Mr. BURTON. I do not think I could answer that question. My impression is that they claim considerably more than half.

The CHAIRMAN. 5,250,000 as against 750,000 in the United States. Mr. BURTON. What is that?

The CHAIRMAN. 5,250,000 horsepower for Canada as against 750,000 in the United States.

Mr. BURTON. More than seven times as much?

The CHAIRMAN. Yes; absolutely. There is a million and a half on the international boundary. And there is five million, between four and five million in Canada, aside from the international boundary.

Mr. BURTON. Of course, I was talking only of that on the international boundary.

The CHAIRMAN. Our share of that power, while 750,000 horsepower is a considerable power, as compared with the whole, it is only somewhere about an eighth or a tenth; the rest of it is in Canada, and belongs to Canada, and is not the subject of treaty at all, unless Canada wants to give us power, just the same as she would give us her forests or mines or anything else that is hers. We don't have any interest in it.

Mr. NEWTON. Now, one other question. I have heard the Senator's statement to the effect that at the time this treaty was negotiated there was power being diverted from Canada and brought to the United States, power manufactured in Canada. Now, I am informed that that has been stopped. Is that correct?
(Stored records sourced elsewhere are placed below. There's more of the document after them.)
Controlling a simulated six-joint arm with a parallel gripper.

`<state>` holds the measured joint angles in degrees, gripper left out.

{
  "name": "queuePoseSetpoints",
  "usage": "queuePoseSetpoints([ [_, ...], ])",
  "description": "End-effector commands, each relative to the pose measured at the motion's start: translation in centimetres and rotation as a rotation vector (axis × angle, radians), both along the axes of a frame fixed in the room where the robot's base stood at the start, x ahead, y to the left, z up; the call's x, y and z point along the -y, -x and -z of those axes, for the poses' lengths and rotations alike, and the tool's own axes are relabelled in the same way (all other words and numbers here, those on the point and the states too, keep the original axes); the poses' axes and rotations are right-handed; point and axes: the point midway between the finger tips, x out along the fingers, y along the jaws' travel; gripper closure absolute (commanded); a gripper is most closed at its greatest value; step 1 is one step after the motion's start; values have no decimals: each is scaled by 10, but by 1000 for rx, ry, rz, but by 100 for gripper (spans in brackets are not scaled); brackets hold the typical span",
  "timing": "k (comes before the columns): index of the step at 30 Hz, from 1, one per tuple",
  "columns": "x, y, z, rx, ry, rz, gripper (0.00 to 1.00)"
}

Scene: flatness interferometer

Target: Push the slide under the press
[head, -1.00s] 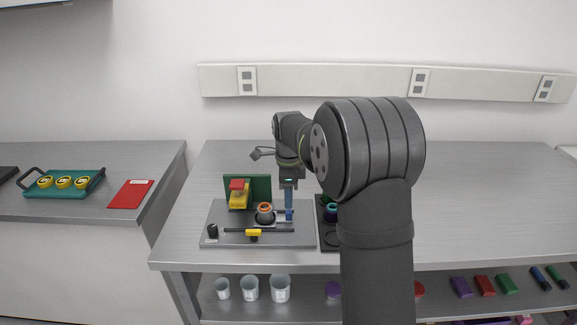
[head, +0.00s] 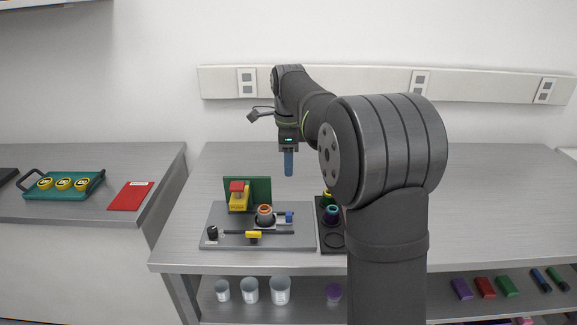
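The press stands at the back left of a grey base plate (head: 215,238), with a yellow body (head: 238,202), a red top (head: 237,186) and a green back panel (head: 262,187). Right of it is what looks like the slide, with a blue end block (head: 289,217) at its right. An orange-topped round part (head: 265,212) sits in a dark ring on it, to the right of the press and not under it. My gripper (head: 288,174) is in the air above the blue block, pointing down and clear of it. Its blue fingers look like one strip, so their opening is unclear.
A black bar with a yellow piece (head: 253,235) runs along the plate's front, with a black knob (head: 212,232) at its left. A dark tray (head: 331,240) with coloured rings is close on the right, partly behind my arm. The bench behind is clear.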

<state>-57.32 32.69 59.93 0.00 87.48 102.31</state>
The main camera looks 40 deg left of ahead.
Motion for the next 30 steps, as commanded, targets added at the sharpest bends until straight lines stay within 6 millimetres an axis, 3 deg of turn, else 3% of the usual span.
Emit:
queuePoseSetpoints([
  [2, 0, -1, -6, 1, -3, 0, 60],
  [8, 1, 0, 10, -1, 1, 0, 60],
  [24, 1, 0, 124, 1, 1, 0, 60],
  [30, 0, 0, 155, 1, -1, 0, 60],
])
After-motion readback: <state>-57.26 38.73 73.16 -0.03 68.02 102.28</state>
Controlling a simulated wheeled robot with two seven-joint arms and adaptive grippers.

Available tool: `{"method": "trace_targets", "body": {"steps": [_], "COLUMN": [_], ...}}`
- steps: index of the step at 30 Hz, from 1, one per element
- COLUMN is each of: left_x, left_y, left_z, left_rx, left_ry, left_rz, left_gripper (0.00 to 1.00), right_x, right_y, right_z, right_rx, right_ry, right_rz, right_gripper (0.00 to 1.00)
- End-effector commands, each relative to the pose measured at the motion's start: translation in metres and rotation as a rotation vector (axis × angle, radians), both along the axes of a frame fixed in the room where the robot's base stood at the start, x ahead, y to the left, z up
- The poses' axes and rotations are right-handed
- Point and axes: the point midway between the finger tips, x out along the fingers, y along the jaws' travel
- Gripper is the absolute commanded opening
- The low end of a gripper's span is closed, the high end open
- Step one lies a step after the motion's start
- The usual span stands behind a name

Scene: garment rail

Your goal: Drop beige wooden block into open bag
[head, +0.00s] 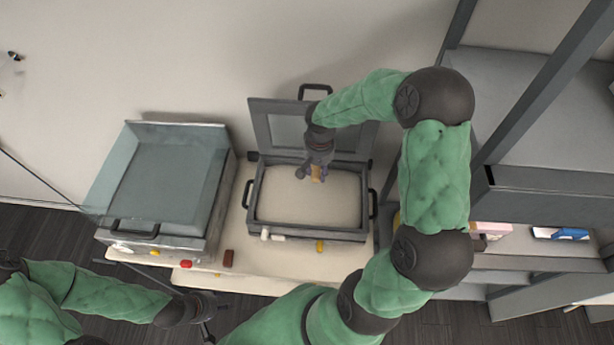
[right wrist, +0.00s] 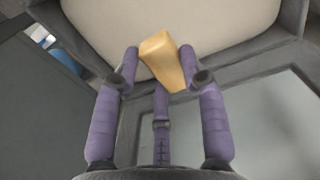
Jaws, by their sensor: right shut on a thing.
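The beige wooden block (head: 317,174) is held in my right gripper (head: 318,168), over the open bag. In the right wrist view the block (right wrist: 165,61) sits tilted between the purple fingers (right wrist: 160,66), and my right gripper is shut on it. The open bag (head: 300,232) looks like a dark-framed case with a pale inside and a raised lid behind. Its rim (right wrist: 240,62) and pale floor also show in the right wrist view. How high the block is above the floor is hard to tell. My left gripper (head: 205,303) is low at the left, away from the bag; its fingers are unclear.
A grey machine with a clear hood (head: 165,180) stands left of the bag. A grey shelf (head: 545,180) stands at the right. The bag's raised lid (head: 262,125) stands behind.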

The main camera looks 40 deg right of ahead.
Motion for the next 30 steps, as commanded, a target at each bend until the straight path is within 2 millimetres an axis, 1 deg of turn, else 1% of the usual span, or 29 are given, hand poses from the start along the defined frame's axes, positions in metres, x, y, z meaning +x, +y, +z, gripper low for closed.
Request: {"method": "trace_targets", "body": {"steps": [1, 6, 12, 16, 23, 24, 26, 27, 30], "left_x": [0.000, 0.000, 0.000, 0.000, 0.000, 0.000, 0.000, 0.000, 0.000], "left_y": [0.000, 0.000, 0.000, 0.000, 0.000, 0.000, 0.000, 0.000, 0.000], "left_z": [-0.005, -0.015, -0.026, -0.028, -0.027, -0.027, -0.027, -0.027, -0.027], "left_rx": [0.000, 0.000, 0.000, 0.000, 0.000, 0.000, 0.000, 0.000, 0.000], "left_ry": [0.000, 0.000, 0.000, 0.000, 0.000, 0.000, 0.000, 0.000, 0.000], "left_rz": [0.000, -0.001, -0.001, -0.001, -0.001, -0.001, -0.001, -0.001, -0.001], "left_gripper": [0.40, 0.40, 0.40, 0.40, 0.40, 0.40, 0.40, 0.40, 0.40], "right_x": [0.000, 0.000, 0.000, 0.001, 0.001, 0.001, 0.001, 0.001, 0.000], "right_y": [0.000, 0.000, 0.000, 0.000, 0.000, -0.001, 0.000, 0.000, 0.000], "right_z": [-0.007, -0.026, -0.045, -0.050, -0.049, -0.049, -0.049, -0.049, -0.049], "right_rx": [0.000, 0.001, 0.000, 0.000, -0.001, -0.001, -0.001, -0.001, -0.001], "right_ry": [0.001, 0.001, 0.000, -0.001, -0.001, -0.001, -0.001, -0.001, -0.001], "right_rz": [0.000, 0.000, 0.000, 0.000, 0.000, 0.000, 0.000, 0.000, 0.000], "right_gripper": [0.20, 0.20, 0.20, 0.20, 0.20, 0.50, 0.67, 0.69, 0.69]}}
Mr. BURTON. I don't think so. I know there was an agitation started—I am not as well posted on these things as I used to be along in the latter part of the first decade of the century, say in 1907 to 1910, that Canada was proposing to prohibit the exportation of that power to the United States. Do you know about it, Mr. Chairman?

The CHAIRMAN. My understanding is that that American company still does bring its power into the United States. My understanding is that they cut us off during the war.

Mr. NEWTON. I know there has been an application, and has there not been an ordinance by the Province over there to prevent the bringing in of power, so as to force the industries into Canadian territory?

The CHAIRMAN. I do not think there is any order that has been made, but there has been an announcement of a policy.

Mr. NEWTON. There is a very strong sentiment over there.